───── Stored data
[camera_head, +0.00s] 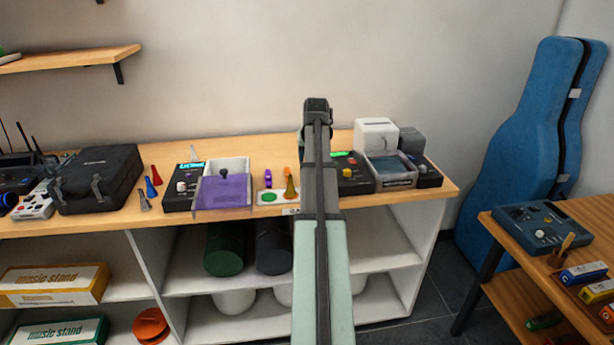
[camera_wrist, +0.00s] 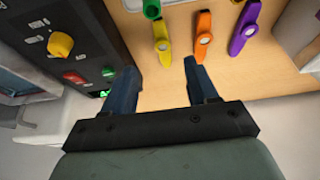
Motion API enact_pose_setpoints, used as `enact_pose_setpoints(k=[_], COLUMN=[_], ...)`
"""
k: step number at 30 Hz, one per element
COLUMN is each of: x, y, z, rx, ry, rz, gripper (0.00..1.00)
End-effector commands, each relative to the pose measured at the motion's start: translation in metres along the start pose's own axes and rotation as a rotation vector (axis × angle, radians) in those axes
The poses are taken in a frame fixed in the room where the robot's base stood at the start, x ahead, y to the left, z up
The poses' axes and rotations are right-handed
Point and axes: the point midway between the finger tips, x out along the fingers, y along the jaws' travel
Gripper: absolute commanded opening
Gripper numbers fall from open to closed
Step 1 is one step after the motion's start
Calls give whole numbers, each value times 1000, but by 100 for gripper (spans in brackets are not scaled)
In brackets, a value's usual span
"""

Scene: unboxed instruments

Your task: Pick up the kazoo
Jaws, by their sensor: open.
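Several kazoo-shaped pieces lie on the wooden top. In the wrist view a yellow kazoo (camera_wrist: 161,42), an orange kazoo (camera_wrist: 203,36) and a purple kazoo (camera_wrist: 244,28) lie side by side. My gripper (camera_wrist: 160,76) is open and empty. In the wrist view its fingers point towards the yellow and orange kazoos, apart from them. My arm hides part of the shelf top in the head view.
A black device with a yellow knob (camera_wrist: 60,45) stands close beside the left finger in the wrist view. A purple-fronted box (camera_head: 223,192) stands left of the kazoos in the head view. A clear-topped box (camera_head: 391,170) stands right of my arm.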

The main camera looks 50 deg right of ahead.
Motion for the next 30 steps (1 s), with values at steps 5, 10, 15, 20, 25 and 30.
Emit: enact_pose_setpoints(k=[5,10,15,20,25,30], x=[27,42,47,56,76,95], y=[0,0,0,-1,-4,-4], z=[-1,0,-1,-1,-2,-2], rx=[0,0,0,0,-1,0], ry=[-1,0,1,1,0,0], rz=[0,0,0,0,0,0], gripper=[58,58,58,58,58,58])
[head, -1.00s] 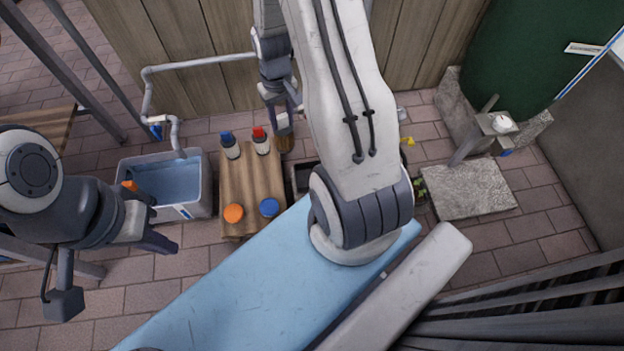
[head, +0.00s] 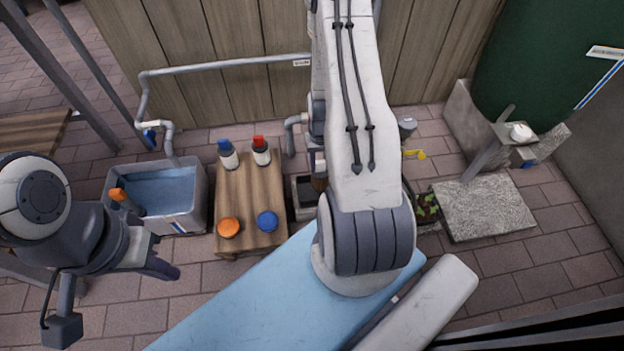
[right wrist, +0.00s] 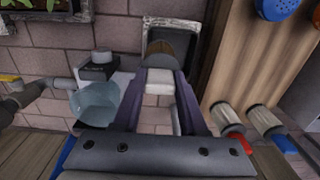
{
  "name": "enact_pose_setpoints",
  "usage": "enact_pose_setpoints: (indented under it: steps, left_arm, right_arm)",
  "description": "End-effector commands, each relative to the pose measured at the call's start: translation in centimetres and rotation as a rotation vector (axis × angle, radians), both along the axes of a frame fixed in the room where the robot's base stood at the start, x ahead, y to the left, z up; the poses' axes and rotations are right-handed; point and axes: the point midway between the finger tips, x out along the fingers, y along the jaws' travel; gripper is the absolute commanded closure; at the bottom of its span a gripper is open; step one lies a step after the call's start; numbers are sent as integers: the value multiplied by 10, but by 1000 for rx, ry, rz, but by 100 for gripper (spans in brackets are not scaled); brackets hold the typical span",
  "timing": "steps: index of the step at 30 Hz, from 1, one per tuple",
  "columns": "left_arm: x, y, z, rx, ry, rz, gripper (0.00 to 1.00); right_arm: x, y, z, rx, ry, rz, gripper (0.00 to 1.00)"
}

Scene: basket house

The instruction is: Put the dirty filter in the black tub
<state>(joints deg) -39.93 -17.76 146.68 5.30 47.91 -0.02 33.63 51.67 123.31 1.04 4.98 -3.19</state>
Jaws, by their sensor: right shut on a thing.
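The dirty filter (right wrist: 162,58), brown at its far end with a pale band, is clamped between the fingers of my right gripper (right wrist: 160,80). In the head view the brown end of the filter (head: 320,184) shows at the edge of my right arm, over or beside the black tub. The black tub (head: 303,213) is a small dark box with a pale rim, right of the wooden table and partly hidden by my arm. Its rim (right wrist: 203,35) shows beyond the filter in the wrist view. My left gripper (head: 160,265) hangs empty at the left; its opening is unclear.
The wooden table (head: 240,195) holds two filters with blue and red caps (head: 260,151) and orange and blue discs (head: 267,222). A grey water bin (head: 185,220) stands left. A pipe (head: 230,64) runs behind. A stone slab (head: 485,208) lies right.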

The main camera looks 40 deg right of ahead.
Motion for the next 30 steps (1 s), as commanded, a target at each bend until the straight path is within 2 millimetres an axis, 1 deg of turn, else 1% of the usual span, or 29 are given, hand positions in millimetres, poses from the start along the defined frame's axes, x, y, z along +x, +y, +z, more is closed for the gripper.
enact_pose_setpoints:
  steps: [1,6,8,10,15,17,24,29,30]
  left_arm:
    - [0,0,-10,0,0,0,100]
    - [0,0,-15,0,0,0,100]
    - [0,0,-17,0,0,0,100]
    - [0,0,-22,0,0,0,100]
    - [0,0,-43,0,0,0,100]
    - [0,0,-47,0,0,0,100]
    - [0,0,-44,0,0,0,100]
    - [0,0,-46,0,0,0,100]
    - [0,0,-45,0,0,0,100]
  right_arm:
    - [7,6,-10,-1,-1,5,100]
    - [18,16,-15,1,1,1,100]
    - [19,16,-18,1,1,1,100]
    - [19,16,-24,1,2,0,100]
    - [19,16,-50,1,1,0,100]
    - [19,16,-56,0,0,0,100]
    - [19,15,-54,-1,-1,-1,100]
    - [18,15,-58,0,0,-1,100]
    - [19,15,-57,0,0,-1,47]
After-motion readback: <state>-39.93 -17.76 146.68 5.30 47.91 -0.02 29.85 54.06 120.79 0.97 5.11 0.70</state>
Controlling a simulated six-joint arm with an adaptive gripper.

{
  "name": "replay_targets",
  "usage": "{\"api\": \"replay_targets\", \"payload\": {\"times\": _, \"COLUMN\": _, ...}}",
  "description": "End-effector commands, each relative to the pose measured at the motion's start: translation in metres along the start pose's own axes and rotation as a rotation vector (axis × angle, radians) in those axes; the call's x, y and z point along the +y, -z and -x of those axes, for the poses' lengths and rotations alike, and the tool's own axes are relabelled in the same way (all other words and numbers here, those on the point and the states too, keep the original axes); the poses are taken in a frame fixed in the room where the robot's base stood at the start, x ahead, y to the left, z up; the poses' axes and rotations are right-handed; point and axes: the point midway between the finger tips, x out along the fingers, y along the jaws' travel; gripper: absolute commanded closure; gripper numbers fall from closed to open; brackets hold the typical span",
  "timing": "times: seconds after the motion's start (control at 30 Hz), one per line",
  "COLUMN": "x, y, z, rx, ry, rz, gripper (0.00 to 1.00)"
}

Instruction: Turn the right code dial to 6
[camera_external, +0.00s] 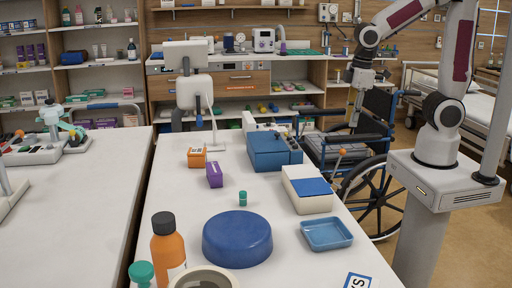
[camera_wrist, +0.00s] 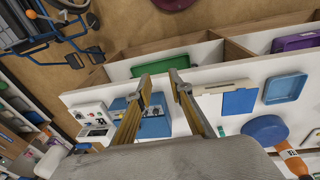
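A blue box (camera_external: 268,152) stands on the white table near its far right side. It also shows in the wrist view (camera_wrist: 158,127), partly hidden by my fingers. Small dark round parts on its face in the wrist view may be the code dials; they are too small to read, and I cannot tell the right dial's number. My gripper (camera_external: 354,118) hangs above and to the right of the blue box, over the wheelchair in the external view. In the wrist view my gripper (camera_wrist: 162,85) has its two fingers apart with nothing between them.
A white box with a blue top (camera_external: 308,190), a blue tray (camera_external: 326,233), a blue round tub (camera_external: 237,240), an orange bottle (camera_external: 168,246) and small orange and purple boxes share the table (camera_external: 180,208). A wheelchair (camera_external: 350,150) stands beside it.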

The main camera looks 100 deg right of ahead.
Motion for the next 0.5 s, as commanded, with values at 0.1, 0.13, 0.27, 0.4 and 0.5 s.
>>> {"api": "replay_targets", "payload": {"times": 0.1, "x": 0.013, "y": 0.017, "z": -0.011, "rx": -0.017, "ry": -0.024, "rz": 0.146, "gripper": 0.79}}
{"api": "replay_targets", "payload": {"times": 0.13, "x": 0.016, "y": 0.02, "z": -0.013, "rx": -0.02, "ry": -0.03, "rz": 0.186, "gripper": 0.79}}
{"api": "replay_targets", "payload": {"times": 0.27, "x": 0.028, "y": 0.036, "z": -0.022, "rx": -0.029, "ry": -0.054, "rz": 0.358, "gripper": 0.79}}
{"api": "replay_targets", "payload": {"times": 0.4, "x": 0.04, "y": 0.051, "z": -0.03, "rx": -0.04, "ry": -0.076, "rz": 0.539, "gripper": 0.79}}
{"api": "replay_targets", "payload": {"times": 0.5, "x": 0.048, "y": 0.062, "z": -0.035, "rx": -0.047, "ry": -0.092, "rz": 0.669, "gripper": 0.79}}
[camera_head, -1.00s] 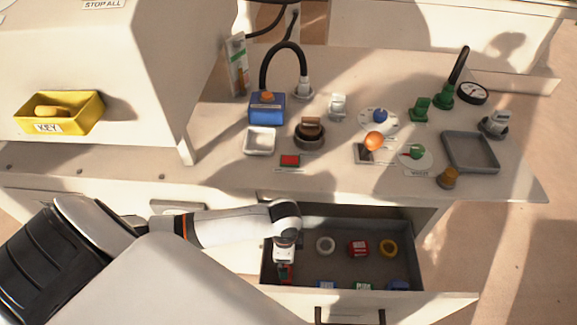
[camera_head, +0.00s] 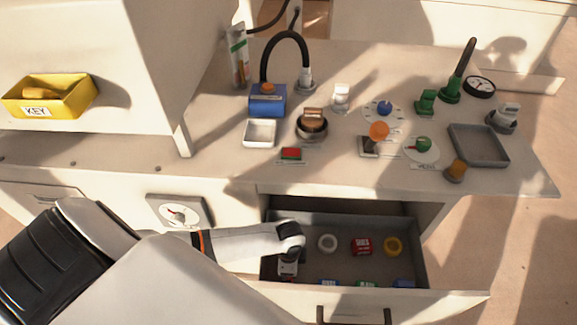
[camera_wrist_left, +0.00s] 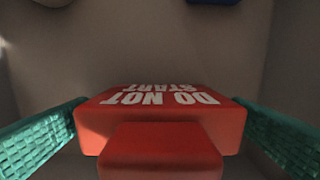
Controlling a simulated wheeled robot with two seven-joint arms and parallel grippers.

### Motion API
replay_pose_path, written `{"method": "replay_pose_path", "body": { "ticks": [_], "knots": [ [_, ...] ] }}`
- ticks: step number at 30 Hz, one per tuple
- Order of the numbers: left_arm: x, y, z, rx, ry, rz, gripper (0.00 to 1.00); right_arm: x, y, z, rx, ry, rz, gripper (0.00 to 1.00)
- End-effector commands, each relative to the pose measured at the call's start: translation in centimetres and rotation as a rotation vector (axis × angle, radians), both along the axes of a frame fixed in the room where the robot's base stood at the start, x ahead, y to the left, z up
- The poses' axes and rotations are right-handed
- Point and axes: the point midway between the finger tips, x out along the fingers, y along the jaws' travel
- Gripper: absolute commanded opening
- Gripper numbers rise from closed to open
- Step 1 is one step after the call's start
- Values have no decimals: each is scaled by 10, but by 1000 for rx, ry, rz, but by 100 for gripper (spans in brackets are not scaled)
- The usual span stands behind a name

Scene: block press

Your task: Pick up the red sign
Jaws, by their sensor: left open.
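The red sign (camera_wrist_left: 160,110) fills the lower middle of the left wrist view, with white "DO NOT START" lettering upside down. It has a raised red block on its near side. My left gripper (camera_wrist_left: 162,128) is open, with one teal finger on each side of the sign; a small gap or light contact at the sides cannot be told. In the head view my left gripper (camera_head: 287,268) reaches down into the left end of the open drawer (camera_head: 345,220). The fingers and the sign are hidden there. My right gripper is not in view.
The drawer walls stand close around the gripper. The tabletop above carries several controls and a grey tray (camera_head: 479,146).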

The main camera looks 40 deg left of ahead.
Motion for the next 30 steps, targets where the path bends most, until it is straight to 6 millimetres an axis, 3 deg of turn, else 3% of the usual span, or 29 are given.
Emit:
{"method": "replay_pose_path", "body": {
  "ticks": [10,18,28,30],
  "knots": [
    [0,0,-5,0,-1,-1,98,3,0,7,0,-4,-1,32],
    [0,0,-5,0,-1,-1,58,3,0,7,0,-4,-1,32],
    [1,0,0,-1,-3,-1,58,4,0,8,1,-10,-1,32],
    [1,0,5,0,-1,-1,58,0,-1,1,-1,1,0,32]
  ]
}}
──────────
Exactly reproduce the run of lines from the start of the listing through the line with "COLUMN is each", inclusive; pictures are not copied.

■ Worked answer ■
[camera_head, +0.00s] 
[camera_wrist, +0.00s] 
Motion API enact_pose_setpoints, used as `enact_pose_setpoints(k=[_], COLUMN=[_], ...)`
"""
k: step number at 30 Hz, one per element
COLUMN is each of: x, y, z, rx, ry, rz, gripper (0.00..1.00)

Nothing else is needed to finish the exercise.